La denuncia delle ong al Financial Times contro il processo al pm De Pasquale: “Paga il prezzo per aver indagato su Eni”
Il processo ai pm milanesi Fabio De Pasquale e Sergio Spadaro “puzza di interferenza politica” ed “è impossibile non vederlo come un tentativo deliberato di fermare le indagini per corruzione internazionale contro le aziende italiane”. A dirlo al Financial Times è Simon Taylor, co-fondatore della ong anglo-americana Global Witness, una delle sigle firmatarie dell’esposto che fece partire l’inchiesta di Milano su una presunta maxi-tangente da 1,1 miliardi di dollari pagata da Eni e Shell per l’acquisizione dei diritti di sfruttamento di un giacimento petrolifero in Nigeria. Quel fascicolo si è chiuso con l’assoluzione definitiva di tutti gli imputati, e a finire sotto accusa al loro posto sono stati De Pasquale e Spadaro, condannati in primo grado a otto mesi di reclusione per rifiuto di atti d’ufficio: secondo il Tribunale di Brescia (competente sui reati commessi dai magistrati milanesi) hanno deliberatamente omesso, pur avendone l’obbligo, di depositare atti favorevoli alle difese, in particolare un video e delle conversazioni Whatsapp che minavano la credibilità di Vincenzo Armanna, ex dipendente Eni e testimone chiave della Procura contro i vertici del cane a sei zampe.
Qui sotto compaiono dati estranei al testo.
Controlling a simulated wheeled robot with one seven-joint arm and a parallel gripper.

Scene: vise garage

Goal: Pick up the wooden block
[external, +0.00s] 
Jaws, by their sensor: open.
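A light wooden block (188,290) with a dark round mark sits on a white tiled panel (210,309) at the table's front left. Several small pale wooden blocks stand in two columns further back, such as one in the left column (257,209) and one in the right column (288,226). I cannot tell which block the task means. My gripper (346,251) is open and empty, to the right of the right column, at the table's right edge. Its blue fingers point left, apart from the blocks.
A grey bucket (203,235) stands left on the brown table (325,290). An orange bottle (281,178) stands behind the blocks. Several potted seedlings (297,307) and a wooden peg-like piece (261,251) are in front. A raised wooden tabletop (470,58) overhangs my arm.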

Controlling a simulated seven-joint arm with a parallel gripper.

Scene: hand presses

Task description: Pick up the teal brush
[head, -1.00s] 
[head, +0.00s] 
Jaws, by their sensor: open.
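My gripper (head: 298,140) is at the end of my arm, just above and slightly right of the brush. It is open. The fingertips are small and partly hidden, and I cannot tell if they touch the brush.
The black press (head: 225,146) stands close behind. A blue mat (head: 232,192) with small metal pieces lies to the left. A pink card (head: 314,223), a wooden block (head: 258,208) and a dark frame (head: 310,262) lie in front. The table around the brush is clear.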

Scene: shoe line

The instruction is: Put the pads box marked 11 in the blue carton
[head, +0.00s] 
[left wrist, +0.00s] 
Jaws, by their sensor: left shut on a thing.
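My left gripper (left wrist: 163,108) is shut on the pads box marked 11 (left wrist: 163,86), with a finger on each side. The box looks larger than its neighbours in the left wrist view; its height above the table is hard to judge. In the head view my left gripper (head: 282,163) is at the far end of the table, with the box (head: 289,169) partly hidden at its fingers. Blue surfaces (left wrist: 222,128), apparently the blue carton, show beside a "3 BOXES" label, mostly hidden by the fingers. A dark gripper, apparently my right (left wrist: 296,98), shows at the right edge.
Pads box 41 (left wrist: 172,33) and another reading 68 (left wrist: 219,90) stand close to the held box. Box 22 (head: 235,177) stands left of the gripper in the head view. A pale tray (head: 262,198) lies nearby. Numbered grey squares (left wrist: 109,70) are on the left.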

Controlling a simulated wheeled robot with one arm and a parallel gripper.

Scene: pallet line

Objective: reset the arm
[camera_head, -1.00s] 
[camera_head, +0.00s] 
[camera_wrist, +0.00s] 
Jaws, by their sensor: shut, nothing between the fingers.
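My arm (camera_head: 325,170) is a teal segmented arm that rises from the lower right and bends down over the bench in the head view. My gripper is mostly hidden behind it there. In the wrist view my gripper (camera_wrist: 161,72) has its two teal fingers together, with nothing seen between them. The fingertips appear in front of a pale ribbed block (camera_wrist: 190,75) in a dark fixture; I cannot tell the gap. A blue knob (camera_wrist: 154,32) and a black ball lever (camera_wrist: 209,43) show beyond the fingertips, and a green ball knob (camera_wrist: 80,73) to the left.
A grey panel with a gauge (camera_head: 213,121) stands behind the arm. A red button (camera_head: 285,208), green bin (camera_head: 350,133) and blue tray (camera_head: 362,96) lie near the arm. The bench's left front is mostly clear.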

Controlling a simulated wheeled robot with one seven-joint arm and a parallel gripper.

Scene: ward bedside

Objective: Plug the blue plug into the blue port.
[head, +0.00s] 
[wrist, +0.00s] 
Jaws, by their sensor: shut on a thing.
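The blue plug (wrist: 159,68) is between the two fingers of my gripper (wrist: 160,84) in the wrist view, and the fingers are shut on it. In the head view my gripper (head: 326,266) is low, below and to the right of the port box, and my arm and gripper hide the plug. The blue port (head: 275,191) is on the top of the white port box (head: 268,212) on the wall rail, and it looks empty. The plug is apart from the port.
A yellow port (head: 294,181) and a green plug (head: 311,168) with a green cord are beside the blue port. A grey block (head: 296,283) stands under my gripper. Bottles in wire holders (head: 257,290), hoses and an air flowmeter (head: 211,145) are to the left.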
Tramite i loro avvocati, i due pm hanno impugnato la sentenza in Appello. E a pochi giorni dal verdetto di secondo grado, previsto questa settimana, il prestigioso quotidiano economico-finanziario britannico dedica un articolo alla vicenda, dando voce a esperti anti-corruzione secondo cui – riassume la corrispondente dall’Italia Silvia Sciorilli Borrelli – i magistrati “stanno pagando il prezzo per aver tentato di processare la più grande azienda italiana, di cui lo Stato è azionista di maggioranza”. “Nel pieno rispetto dell’indipendenza della magistratura, bisogna segnalare che, per quanto i fatti descritti nella sentenza di primo grado siano veri, errori di questo tipo da parte dei pubblici ministeri finora non sono mai stati perseguiti come reati in nessun Paese, inclusa l’Italia”, dichiara Drago Kos, già capo del gruppo di lavoro sulla corruzione internazionale dell’Ocse (Organizzazione per la cooperazione e lo sviluppo economico). Se la sentenza d’Appello confermasse quella di primo grado, avverte Kos, “ogni errore commesso dai pm in Italia potrebbe d’ora in poi essere considerato un reato e non una semplice violazione di regole procedurali, punita con l’inammissibilità delle prove o con sanzioni disciplinari”.